Perhaps the kids are just being saved for a hypothetical third movie? Goldmann, for one, isn’t ready to commit to franchise expansion.
“”Well, the first movie there was no expectations, because it was the kind of thing where everybody passed on it a hundred times,” he says By the time we were making the movie, we were happy to be making the movie and we thought it would be cool, but I don’t think anybody else outside of Zack and Debbie [Snyder] and Mark [Canton] and Jonny [Jashni] thought it was gonna be successful. And what we thought was gonna be successful I think was over on Friday night, we had that level of success that we were hoping for. The second one, I think there’s pressure in making it successful, so I think we’ll wait and think about the third one and hope that this one works.”
And for Murro? Well, he looks at the film’s legacy in a different way. Multiple times in the chat with the press, he references watching big, epic movies on his computer, including “Cleopatra,” which amazed him because how how many of the sets and extras, things that now might be tweaked digitally, were real. I asked the director what the balance is between making a film of cinematic scope, but also being aware that future audiences may watch it on computers or on even smaller screens. What are the things he can care about?

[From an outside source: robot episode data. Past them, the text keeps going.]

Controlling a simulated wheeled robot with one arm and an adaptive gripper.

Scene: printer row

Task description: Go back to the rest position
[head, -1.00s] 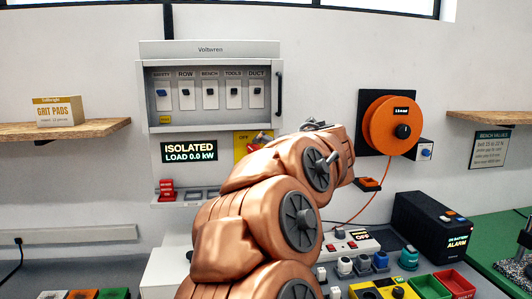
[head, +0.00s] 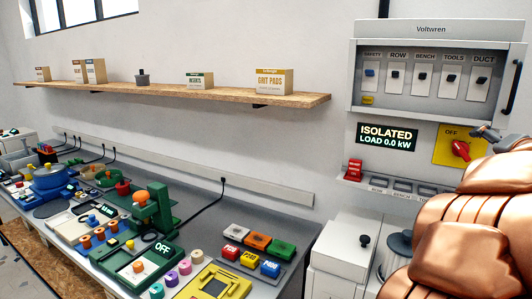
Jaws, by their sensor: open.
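My copper-coloured arm fills the lower right of the head view. A small grey part of my gripper (head: 486,133) shows above the arm, in front of the wall at the right. The rest of the gripper is hidden behind the arm or out of the picture. It appears close to the red rotary knob (head: 460,149) on the yellow plate marked OFF, but I cannot tell whether they touch. I see nothing held.
The Voltwren panel (head: 432,29) has a row of switches; the display (head: 387,135) below reads ISOLATED, LOAD 0.0 kW. A wooden shelf (head: 200,93) with boxes crosses the left wall. The long bench (head: 300,236) below is crowded with devices. A white cabinet (head: 340,258) stands near my arm.

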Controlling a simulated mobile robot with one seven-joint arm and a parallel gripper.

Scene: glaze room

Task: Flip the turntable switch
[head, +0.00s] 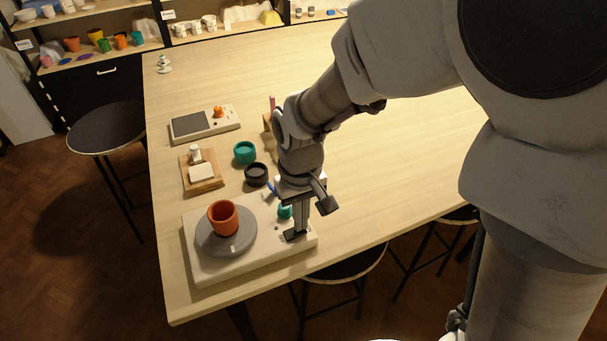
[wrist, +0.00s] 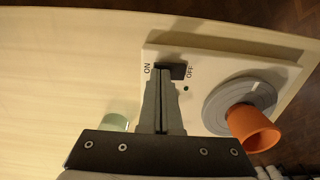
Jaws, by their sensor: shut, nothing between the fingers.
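The turntable is a pale flat base (head: 205,268) with a round grey disc (head: 243,243), and an orange cup (head: 223,218) stands on the disc. In the wrist view the black switch (wrist: 179,73) lies between the printed words ON on the left and OFF on the right. A small dark green dot is beside it. My gripper (head: 296,234) points down at the switch end of the base. Its shut fingertips (wrist: 163,74) are at the switch and cover part of it. I cannot tell whether they touch it or which way it is tilted.
A black bowl (head: 256,174), a green bowl (head: 245,152), a wooden board (head: 206,186) and a scale-like device (head: 190,126) stand beyond the turntable. A pale green jar (wrist: 114,122) is close to my gripper. The table's right side (head: 410,150) is clear.

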“We care about the opening weekend very much,” he laughs. “Look, it’s the reality and there is life. The interesting part of this is you can’t criticize it. You have to accept it, that there are multiple lives to these things. There is life to it in the opening weekend and the following few, hopefully. And then there is a life for it on your big TV at home and then there is a life for it there, and then just before it dies, it goes on your American Airlines little screen on the version that has PG-11. That’s when it goes to the sh***er and rests peacefully.”
“300: Rise of an Empire” begins its cinematic life on March 7.